A cryptomine data center next to a dam in New Zealand has been granted resource and land approval.

Hearings commissioner Bob Nixon approved Contact Energy’s resource consent application for a two-lot, 1.6-acre subdivision and land use consent for the construction of the data center and associated facilities on Fruitgrowers Road.

Lake Parime
– Lake Parime

In August 2021, UK-based digital infrastructure startup Lake Parime announced plans to build a 10MW data center close to the Clyde dam. Due to go live in May 2022, the site would house eight containerized data centers and nearly 3,000 servers, and seemingly will be dedicated to cryptocurrency mining and blockchain applications.

The approval comes subject to standard regulatory and building conditions regarding subdivision, services and land use. In his decision, Nixon said that within one year of the data center becoming operational, Contact Energy will need to carry out an assessment of noise levels being generated to ensure they do not exceed limits dictated by the consent.

The data center would be operated by Lake Parime, under a lease agreement with Contact Energy.
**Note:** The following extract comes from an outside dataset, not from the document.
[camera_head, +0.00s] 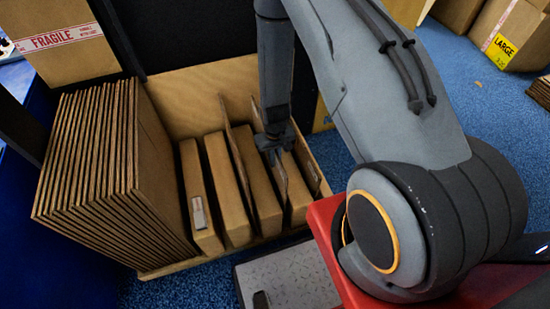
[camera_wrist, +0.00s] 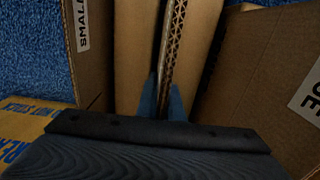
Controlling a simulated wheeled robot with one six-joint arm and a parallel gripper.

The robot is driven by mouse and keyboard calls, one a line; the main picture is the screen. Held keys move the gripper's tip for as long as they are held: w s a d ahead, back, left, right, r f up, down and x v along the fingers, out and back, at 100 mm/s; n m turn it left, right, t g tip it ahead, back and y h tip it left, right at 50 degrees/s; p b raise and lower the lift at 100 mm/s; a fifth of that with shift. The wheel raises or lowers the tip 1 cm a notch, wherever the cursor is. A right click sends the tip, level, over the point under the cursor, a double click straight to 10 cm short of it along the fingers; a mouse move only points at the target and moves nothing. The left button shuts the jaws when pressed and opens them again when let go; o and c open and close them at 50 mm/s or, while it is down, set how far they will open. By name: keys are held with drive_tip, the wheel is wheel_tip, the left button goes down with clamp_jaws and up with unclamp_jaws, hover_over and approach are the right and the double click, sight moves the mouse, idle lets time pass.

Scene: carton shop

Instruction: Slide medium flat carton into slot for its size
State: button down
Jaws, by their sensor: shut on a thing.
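My gripper (camera_head: 275,148) is over the right part of a wooden rack (camera_head: 190,95) and points down. It is shut on the upper edge of a thin brown flat carton (camera_head: 284,182), which stands upright among the rack's thick brown blocks. In the wrist view my fingertips (camera_wrist: 168,100) pinch the carton's corrugated edge (camera_wrist: 173,50) from both sides. A broad brown face (camera_wrist: 136,50) lies close on its left. The held carton's lower part is hidden, so I cannot tell how deep it sits.
Several large flat cartons (camera_head: 90,160) fill the rack's left side. Another thin carton (camera_head: 235,150) stands left of the held one. In the wrist view a "SMALL" label (camera_wrist: 83,25) is at left and a partly cut-off label (camera_wrist: 308,95) at right. Blue floor (camera_head: 480,110) is open at right.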

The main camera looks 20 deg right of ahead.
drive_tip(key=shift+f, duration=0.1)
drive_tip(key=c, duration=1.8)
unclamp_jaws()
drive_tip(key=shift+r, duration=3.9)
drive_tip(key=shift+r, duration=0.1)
No staff would be permanently based at the site.

New Zealand’s South Island is soon set to have excess power, as the huge Tiwai aluminum smelter plant is due to close in 2024. Contact is looking to sign 300MW of power deals to make up for the loss, including a 60MW Datagrid data center, which will eventually grow to 100MW.

Cryptomine data centers continue to expand

In other crypto/blockchain data center news:

BitNile Michigan.jpg
BitNile's operations in Michigan – BitNile
  • Northern Data has announced plans to establish its North American Operational Headquarters near Tulsa, Oklahoma. The company aims to build 250MW worth of HPC/cryptomining data center capacity by 2024; 10MW in Q2 2022, and expanding to 50MW in Q4 2022.
    “We are excited to enter into strategic agreements with our partners of choice in Oklahoma, which marks the beginning of a new chapter of our growth story,” said Aroosh Thillainathan, Founder and CEO, Northern Data. “The data centers are projected to start going online very soon, with full capacity reached by the end of 2024, and we see these innovative high-quality data centers as the cornerstone of our long-term strategy. Our campus design is going beyond mining, extending to cloud services and even establishing a research lab dedicated to the discovery of future data processing applications.”
    Gov. Kevin Stitt, Oklahoma, added: “This investment is a considerable win for the Oklahoma Department of Commerce and our efforts to attract another high growth company and partner of choice to the state. We have engaged with many HPC data center companies looking at Oklahoma. Northern Data is different. They have demonstrated a clear “best in class” approach with their proven business model.”
  • Hive Blockchain has signed a non-binding Letter of Intent ("LOI") with Compute North for 100 MW deployment at one of Compute North's renewable energy campuses in Texas. The firm has also signed a Supply Agreement with Intel for its upcoming blockchain accelerator, along with a manufacturing agreement with an ODM (original design manufacturer) to integrate those accelerators into an air-cooled Bitcoin mining system. The miners are expected to be delivered over a period of one year starting in the second half of 2022, and are expected to increase the firm’s hashrate up to 95 percent from the current 1.9 Exahash per second.
  • BitNile has announced plans to expand the power capacity at its Michigan data center to 300MW. The expansion will allow the facility to operate approximately 90,000 Bitcoin miners.
    BitNile’s Michigan facility – built in 1972, acquired in December 2020, and operated through its Alliance Cloud Services subsidiary – comprises 617,000 square feet and was recently renovated to provide for a 30,000 square foot data center. To date, the company said it has spent over $100 million on procuring mining equipment and upgrading the data center, located at 415 East Prairie Ronde Street, Dowagiac. The company is also looking into entering into a multi-year power purchase agreement with a nuclear plant, as well as exploring off-grid cogeneration of power to extend its overall capacity beyond 300MW.
  • Soluna Computing, Inc is developing a 50MW cryptomine data center in Lubbock, Texas, that is due to open soon. The facility – known as Project Dorothy – is connected to a wind farm with loads of excess energy and had a target go-live date of Q1 2022.
    Soluna also has Project Kati, two 60MW data center projects each tied into two 150MW wind farms in Seymour, Texas; Project Marie, a 14.2MW operating facility with a 10MW expansion option located in Calbert City, Kentucky; Project Rosa, a 75MW data center project tied into a 160MW solar plant located in Odessa, Texas; and Project Sophie, a 25 MW greenfield facility located in Murray, Kentucky.
  • In Washington, Chancellor John Rambo has issued a judgment ruling that Red Dog Technologies LLC’s bitcoin operations on property owned by BrightRidge in the Limestone area do not conform with the proper use allowed under Washington County’s zoning regulations. He ruled that the operations at 144 Bailey Road do not meet the definition of a public utility as outlined in the county’s zoning rules.